A Structure-Preserving Neural-Spectral Method for Reconstructing Controls of Wave Equations

The numerical reconstruction of controls for partial differential equations remains comparatively underdeveloped, despite the extensive analytical literature on controllability.

This difficulty is particularly pronounced for wave equations, whose conservative structure, oscillatory dynamics, and high-frequency behavior make direct discretization and optimization challenging.

In this work, we introduce a Neural-Spectral method for approximating controls of wave equations.

The method represents both the state and the control in a Dirichlet spectral basis and parameterizes the time-dependent modal coefficients using shallow neural networks.

In this way, the spatial oscillatory structure of the wave equation is built into the approximation, and the learning task is reduced to reconstructing temporal coefficients.

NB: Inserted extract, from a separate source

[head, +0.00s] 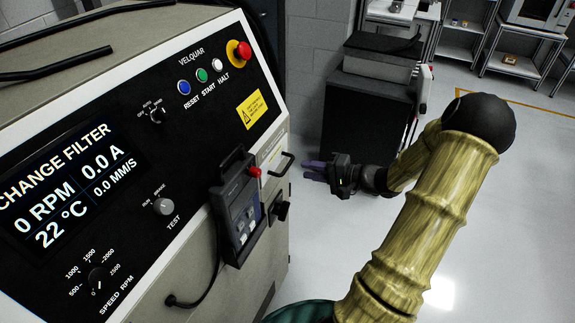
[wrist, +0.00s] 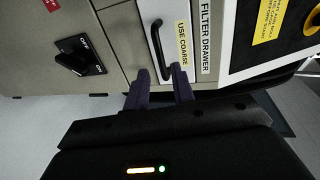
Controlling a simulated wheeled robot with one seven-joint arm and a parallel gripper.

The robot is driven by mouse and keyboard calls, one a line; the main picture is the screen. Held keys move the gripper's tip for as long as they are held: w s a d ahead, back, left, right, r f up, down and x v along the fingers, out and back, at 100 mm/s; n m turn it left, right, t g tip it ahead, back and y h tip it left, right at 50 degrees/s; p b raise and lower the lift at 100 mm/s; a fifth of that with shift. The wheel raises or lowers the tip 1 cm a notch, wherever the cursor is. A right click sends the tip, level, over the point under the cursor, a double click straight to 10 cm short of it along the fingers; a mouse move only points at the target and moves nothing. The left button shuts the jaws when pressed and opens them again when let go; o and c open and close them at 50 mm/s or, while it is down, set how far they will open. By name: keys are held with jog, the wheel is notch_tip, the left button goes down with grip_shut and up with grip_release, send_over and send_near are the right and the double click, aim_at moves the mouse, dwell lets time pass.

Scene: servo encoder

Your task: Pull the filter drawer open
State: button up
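The filter drawer (wrist: 186,12) is a pale panel in the machine's side, with "USE COARSE" and "FILTER DRAWER" labels beside its handle in the wrist view. It looks flush with the side. Its black bar handle (wrist: 158,45) also shows in the head view (head: 284,165). My gripper (wrist: 161,78) has two purple fingers, spread open and empty, pointing at the drawer front. In the wrist view the near end of the handle appears between the fingertips. In the head view the fingertips (head: 306,171) are a little right of the handle, seemingly apart from it.
A black rotary switch (wrist: 78,55) sits beside the drawer. A pendant (head: 238,210) with a cable hangs on the machine's front corner. The display (head: 62,185) reads "CHANGE FILTER". A dark cabinet (head: 362,125) stands behind my gripper. The floor (head: 510,210) at right is clear.

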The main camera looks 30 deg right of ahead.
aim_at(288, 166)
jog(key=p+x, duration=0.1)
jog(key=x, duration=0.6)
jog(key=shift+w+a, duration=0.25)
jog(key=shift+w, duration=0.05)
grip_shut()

We prove approximation results showing that, under the standing assumption that an exact control exists in the relevant energy framework, the control-state pairs found can approximate exact controlled trajectories uniformly in time in the energy norm, while also approximating the corresponding controls in \(L^2\).

We also state a conditional computable error estimate that separates spectral truncation, neural-network approximation, quadrature, and optimization errors.

In addition, we discuss structural obstructions faced by standard time-stepping schemes for conservative wave dynamics: explicit Euler amplifies high frequencies, implicit Euler introduces artificial dissipation, and Crank--Nicolson preserves amplitudes but compresses high-frequency phases.

Numerical experiments in one, two, and three space dimensions illustrate the method on nonlinear, linear-reference, and high-dimensional control benchmarks.